Consecutive sum
Time Limit: 5000/1000 MS (Java/Others) Memory Limit: 32768/32768 K (Java/Others)
Total Submission(s): 1590 Accepted Submission(s): 736
Problem Description
Every body knew that 15 = 1+2+3+4+5 = 4+5+6 = 7+8. Now give you a number N, tell me how many ways to represent N as a sum of consecutive positive integers.

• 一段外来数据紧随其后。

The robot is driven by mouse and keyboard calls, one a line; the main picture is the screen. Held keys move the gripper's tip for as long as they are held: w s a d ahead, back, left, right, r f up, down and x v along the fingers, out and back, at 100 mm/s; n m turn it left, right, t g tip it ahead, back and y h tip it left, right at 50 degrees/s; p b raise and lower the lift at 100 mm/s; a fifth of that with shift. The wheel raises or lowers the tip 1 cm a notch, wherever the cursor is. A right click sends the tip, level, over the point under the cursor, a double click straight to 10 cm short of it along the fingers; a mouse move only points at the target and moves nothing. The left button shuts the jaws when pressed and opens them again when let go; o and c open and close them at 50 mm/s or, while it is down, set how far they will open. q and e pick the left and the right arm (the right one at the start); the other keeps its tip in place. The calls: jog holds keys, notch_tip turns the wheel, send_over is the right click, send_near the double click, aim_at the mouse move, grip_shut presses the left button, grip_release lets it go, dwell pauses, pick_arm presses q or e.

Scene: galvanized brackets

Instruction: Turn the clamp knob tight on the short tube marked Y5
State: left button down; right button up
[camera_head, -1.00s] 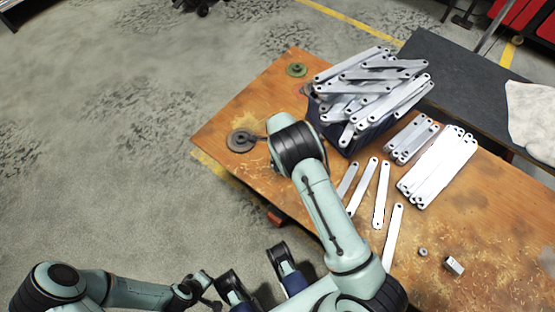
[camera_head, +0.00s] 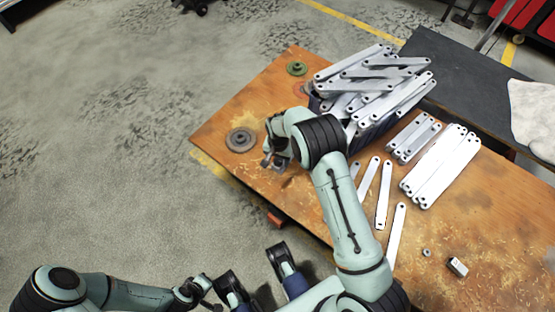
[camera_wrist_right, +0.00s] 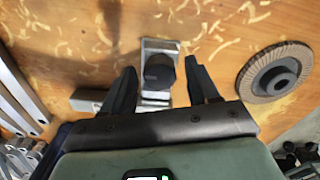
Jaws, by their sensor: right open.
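In the right wrist view a dark round clamp knob (camera_wrist_right: 159,72) sits on a bright metal clamp (camera_wrist_right: 160,45) lying on the wooden table. A short grey tube-like piece (camera_wrist_right: 87,100) sticks out to the left of the clamp. No Y5 mark is legible. My right gripper (camera_wrist_right: 160,82) is open, with one finger on each side of the knob and gaps visible; I cannot tell its height. In the head view my right gripper (camera_head: 272,160) is near the table's left edge, and the clamp is not clear there. My left gripper (camera_head: 200,288) is small, low over the floor.
A grey abrasive disc (camera_head: 241,139) lies left of my right gripper; it also shows in the wrist view (camera_wrist_right: 276,76). A green disc (camera_head: 297,69) lies farther back. A dark blue crate (camera_head: 378,134) heaped with metal bars stands behind my right arm. Loose bars (camera_head: 383,195) lie to the right.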

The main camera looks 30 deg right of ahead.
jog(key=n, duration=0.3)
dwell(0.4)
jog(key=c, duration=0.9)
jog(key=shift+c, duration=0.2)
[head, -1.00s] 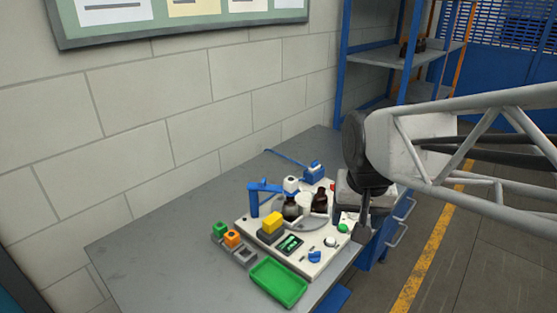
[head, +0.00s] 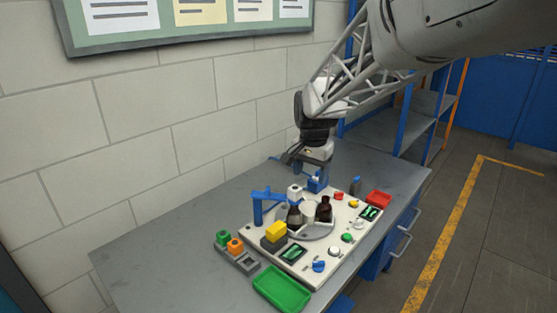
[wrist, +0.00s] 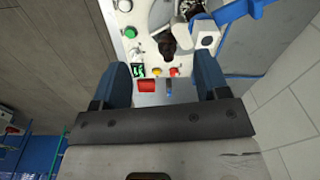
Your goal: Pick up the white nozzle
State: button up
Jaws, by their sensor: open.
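The white nozzle appears to be the small white block (head: 295,192) at the end of the blue arm, above a dark bottle (head: 295,216). The white block also shows in the wrist view (wrist: 206,38), upper right, beyond the right fingertip. My gripper (head: 300,157) is open and empty, above the back of the bench, behind and above the block. In the wrist view my open fingers (wrist: 163,78) frame a gap over the panel edge, with the red tray (wrist: 147,86) below. Nothing is held.
The blue arm (head: 258,208) and a second brown bottle (head: 324,210) stand close to the white block. A yellow block (head: 276,230), green tray (head: 281,287), coloured buttons and a blue stand (head: 317,182) are nearby. The bench's left side (head: 160,250) is clear.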

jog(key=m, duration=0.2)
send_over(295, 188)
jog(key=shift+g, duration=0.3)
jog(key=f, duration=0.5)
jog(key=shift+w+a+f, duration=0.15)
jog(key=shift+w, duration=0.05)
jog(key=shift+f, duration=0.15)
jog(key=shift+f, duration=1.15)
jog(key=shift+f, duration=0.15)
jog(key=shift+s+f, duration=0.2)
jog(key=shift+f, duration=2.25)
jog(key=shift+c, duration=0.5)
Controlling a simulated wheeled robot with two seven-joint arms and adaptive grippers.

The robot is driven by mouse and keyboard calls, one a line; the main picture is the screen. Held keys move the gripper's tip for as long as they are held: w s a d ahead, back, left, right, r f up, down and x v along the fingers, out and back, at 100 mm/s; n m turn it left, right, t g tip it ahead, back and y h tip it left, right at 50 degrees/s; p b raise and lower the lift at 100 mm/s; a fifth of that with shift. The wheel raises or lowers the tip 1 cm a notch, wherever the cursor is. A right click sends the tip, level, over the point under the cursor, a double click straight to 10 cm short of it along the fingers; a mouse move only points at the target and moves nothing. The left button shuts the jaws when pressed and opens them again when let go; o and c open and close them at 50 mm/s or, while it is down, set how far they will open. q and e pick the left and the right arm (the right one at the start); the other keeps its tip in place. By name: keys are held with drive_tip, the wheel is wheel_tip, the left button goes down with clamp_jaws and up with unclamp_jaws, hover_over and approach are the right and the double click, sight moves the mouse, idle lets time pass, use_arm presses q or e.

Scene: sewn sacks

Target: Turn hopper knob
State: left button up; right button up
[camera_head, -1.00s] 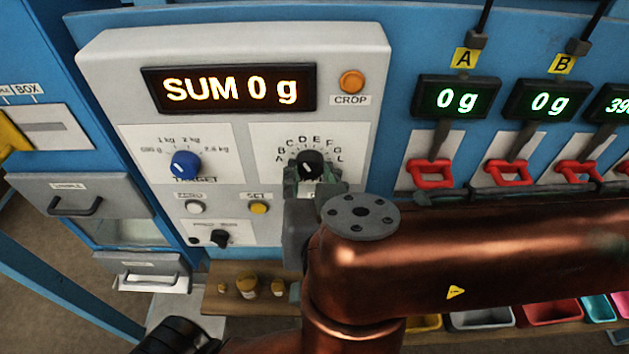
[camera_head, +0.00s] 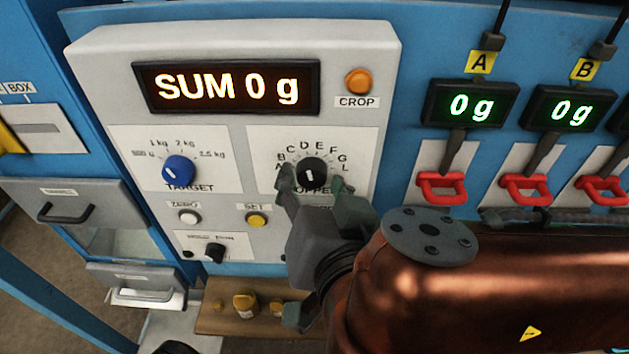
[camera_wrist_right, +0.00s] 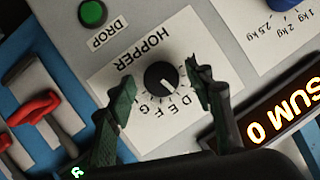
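The hopper knob (camera_head: 311,171) is black with a white pointer mark and sits on a white lettered dial plate. It also shows in the right wrist view (camera_wrist_right: 160,77), upside down; I cannot tell for sure which letter its mark points to. My right gripper (camera_head: 314,188) is open, its greenish fingers spread to either side of the knob. In the wrist view its fingertips (camera_wrist_right: 163,86) stand apart from the knob, with gaps on both sides. The lower part of the dial label is partly hidden by the gripper. My left gripper is not in view.
A blue target knob (camera_head: 178,170) is left of the dial. White zero button (camera_head: 189,217), yellow set button (camera_head: 256,220) and a small black knob (camera_head: 214,252) are below. The display (camera_head: 228,87) reads SUM 0 g. Red handles (camera_head: 441,187) are at right.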

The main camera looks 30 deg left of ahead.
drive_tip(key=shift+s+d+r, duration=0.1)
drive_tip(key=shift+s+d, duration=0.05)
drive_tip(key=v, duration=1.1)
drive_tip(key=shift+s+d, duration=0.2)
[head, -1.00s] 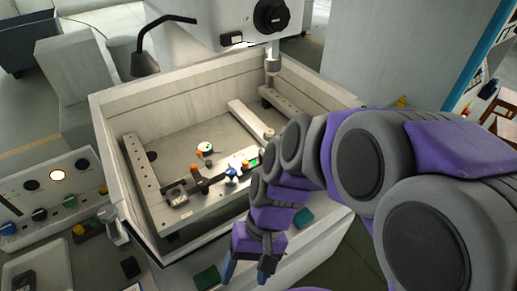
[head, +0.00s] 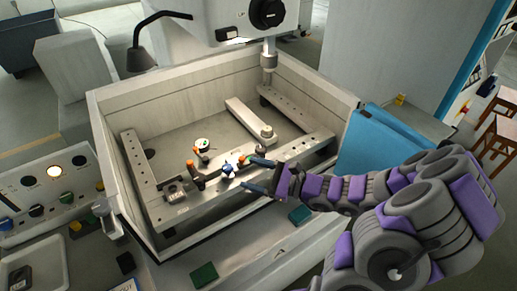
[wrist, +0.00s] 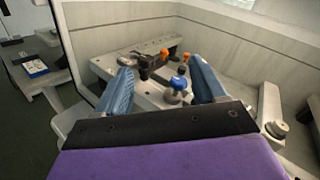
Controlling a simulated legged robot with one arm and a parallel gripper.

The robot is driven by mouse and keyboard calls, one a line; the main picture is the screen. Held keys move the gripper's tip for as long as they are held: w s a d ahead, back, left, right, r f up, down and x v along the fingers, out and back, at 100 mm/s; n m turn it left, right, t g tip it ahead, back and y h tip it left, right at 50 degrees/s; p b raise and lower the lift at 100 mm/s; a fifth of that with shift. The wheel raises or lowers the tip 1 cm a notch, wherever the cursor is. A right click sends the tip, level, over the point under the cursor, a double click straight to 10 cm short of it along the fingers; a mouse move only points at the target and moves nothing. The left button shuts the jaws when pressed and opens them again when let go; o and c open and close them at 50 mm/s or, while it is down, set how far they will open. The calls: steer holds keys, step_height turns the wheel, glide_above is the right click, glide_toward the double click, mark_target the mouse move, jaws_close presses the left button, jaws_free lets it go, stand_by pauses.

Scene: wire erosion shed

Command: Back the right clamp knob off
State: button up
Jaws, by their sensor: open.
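My gripper (head: 250,174) is open and empty, reaching in from the right over the near rim of the tank. Its two blue fingers also show in the wrist view (wrist: 163,88). A blue knob (head: 228,169) stands on the near bar, just left of the fingertips. In the wrist view this blue knob (wrist: 178,83) appears between the fingers, apart from both. A dark clamp piece with an orange knob (head: 191,163) sits further left. Another small orange part (head: 246,158) shows by the upper finger, partly hidden. I cannot tell which is the right clamp knob.
The bars sit inside a pale open tank (head: 110,110). A round gauge (head: 202,145) stands behind the near bar. The machine head (head: 268,60) hangs above the back. A control panel (head: 40,190) is on the left, and a blue panel (head: 375,140) stands on the right.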

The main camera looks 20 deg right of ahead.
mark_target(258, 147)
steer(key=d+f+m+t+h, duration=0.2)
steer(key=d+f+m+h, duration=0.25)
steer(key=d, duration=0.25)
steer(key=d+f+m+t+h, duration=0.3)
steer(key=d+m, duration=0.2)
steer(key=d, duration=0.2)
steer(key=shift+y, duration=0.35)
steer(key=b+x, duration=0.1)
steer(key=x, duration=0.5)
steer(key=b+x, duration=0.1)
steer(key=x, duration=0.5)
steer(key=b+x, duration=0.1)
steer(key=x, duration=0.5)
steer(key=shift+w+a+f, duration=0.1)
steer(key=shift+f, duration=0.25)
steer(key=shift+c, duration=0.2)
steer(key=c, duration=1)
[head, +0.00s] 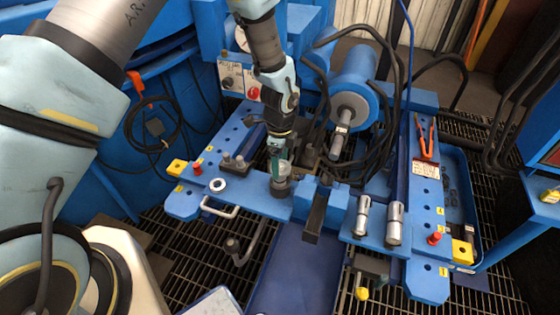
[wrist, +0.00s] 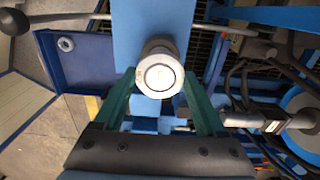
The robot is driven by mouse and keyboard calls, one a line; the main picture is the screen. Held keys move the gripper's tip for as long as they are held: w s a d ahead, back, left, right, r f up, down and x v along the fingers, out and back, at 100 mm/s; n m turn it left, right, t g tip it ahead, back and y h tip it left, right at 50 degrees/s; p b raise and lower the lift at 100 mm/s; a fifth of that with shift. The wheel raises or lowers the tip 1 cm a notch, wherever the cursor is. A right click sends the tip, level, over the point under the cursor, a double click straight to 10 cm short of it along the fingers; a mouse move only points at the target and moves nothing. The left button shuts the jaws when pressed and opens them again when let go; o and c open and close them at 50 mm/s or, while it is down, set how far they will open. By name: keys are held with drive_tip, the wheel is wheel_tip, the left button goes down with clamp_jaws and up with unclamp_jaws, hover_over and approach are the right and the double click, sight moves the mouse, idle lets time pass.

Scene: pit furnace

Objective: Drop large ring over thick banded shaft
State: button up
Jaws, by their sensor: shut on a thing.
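My gripper (head: 279,158) points down over the front blue beam. Its green fingers (wrist: 160,95) are shut on a pale round piece (wrist: 160,74), which shows concentric circles from above. In the head view this pale piece (head: 284,169) is just above a dark grey round base (head: 280,188); I cannot tell whether they touch. I cannot tell whether it is the large ring or a solid cylinder. A small pale ring (head: 217,184) lies flat on the left blue plate. Two silver shafts with dark bands stand at the right: one (head: 362,215) and a seemingly thicker one (head: 394,223).
A blue block with a dark bar (head: 316,212) stands between my gripper and the silver shafts. A blue motor-like cylinder (head: 352,85) with a horizontal shaft and black hoses is behind. Orange-handled pliers (head: 426,138) lie at the right. A blue tray (head: 295,275) is in front.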

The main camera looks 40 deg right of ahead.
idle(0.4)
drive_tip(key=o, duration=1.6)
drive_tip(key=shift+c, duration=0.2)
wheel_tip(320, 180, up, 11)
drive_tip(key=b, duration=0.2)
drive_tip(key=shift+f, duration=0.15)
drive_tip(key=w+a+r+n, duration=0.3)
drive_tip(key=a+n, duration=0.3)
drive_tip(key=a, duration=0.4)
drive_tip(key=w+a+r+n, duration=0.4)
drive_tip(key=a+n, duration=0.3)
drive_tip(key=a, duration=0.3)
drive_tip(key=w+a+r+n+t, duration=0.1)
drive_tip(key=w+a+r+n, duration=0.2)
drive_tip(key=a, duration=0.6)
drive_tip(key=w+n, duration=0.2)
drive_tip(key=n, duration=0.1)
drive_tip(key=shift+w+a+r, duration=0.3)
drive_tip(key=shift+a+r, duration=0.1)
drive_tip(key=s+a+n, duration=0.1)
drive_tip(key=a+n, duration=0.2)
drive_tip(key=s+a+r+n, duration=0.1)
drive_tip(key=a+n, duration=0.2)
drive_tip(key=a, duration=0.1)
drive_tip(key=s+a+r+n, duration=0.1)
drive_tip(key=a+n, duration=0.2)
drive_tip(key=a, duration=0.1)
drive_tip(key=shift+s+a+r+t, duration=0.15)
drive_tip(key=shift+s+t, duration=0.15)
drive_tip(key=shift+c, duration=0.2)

For example, 15 have 3 ways to be found.
Input
Each line will contain an signed 32-bits integer N. Process to end of file.
Output
For each case, output the answer in one line.
Sample Input
15 1050
Sample Output
3 11
Author
Wiskey
Source
2008杭电集训队选拔赛——热身赛
问题链接:HDU1868 Consecutive sum。
题意简述:参见上文。
问题分析:
这个问题还是需要用数学方法来解决,即先做数学推导再编写暴力程序,否则容易TLE。
对于输入的n,假设首项和末项为a和b的序列其和为n,即(a+b)*(b-a+1)/2==n。
设a+b=x,b-a+1=y,则有方程组 x*y=n*2, 两式相加得x+y=2*b+1,故x+(2*n/x)=2*b+1。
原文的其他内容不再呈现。